Насколько правильны подобные расчеты? Исследования по теоретической и сравнительной демографии показывают, что определение доли взрослых мужчин в ⅕ часть от общей численности населения для кочевников вполне правдоподобно[265]. Другое дело, в какой степени точны сведения древних летописцев. Китайцы имели солидную для своего времени статистику, но едва ли китайские лазутчики могли дать реальную информацию о блуждающих «в поисках воды и травы» номадах, «отрезанных горными долинами и укрытых песчаной пустыней». Оценки имеют приблизительный характер. Знаменитый Чжунхан Юэ говорил, что численность номадов была меньше населения одной ханьской области[266], но в то же время другой источник (цзянь 48 «Хань шу») свидетельствует, что количество кочевников было сопоставимо по величине с населением крупного китайского округа[267]. Теоретически также можно допустить, что «сто тысяч» для китайцев в данном случае означало не реальное число, а понятие, близкое по смыслу (но не по содержанию!) русскому тьма (нечто вроде «очень, очень много»)[268]. Возможно, что «триста тысяч» обозначает три раза по «очень, очень много», т. е. отражает административно-территориальное деление Хуннской империи на центр, левое и правое крылья.

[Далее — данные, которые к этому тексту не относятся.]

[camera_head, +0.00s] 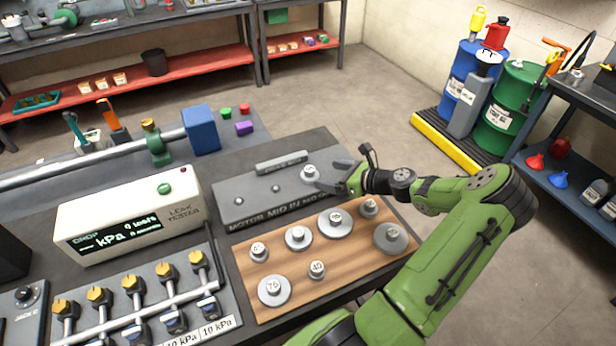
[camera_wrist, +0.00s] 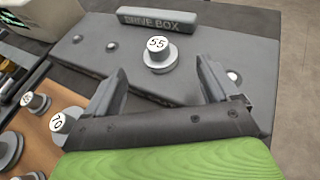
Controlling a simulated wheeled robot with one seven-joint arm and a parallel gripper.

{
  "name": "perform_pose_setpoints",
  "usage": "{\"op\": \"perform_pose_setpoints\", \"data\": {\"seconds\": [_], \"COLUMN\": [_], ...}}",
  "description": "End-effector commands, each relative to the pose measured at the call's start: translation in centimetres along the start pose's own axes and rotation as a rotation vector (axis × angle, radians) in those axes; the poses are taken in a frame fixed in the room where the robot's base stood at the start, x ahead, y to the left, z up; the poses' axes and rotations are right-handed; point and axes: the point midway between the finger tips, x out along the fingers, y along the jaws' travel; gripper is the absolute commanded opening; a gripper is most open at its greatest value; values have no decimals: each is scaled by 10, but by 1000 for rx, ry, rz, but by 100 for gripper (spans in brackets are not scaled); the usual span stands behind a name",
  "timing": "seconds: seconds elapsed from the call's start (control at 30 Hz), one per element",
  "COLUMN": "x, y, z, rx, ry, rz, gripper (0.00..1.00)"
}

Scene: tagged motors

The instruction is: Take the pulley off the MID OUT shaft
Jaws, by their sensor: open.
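The drive box (camera_head: 258,207) is a grey slab with a row of shafts. Its front lettering reads MOTOR, MID IN and MID O, with the rest hidden behind my arm. A grey stepped pulley tagged 55 (camera_wrist: 159,60) sits upright on the third shaft from the left; it also shows in the head view (camera_head: 310,174). The two shafts to its left are bare, as is one to its right (camera_wrist: 234,76). My gripper (camera_head: 329,174) is open and empty, reaching in from the right. In the wrist view, the pulley stands beyond and between the fingertips, with no visible contact.
A wooden board (camera_head: 275,256) in front holds several tagged pulleys, including one tagged 75 (camera_head: 274,291). A white leak tester (camera_head: 130,215) and a row of brass-topped valves stand to the left. A raised DRIVE BOX plate (camera_wrist: 157,18) runs along the box's back.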

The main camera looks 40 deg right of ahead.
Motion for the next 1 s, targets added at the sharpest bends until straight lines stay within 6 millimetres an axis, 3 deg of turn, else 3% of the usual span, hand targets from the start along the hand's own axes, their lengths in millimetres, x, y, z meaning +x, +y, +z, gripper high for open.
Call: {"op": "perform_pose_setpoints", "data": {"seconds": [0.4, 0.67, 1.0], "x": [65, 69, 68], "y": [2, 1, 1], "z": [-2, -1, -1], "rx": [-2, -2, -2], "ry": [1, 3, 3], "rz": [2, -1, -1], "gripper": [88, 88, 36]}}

Иррациональный характер значения числа «триста тысяч» отмечался и другими авторами[269].

В то же самое время Л.Н. Гумилев не без оснований считал данные Сыма Цяня стандартным преувеличением китайских хроник. Он основывался на том, что население Монголии даже в середине XX в. было вдвое меньше расчетного[270]. Действительно, к 1918 г. (более репрезентативному для сопоставления с хунну) население Монголии составляло около 650 000 человек[271]. Даже в XX столетии численность скотоводов осталась примерно на таком же уровне, хотя в целом население Монголии возросло за счет урабанизационных процессов почти в три раза[272].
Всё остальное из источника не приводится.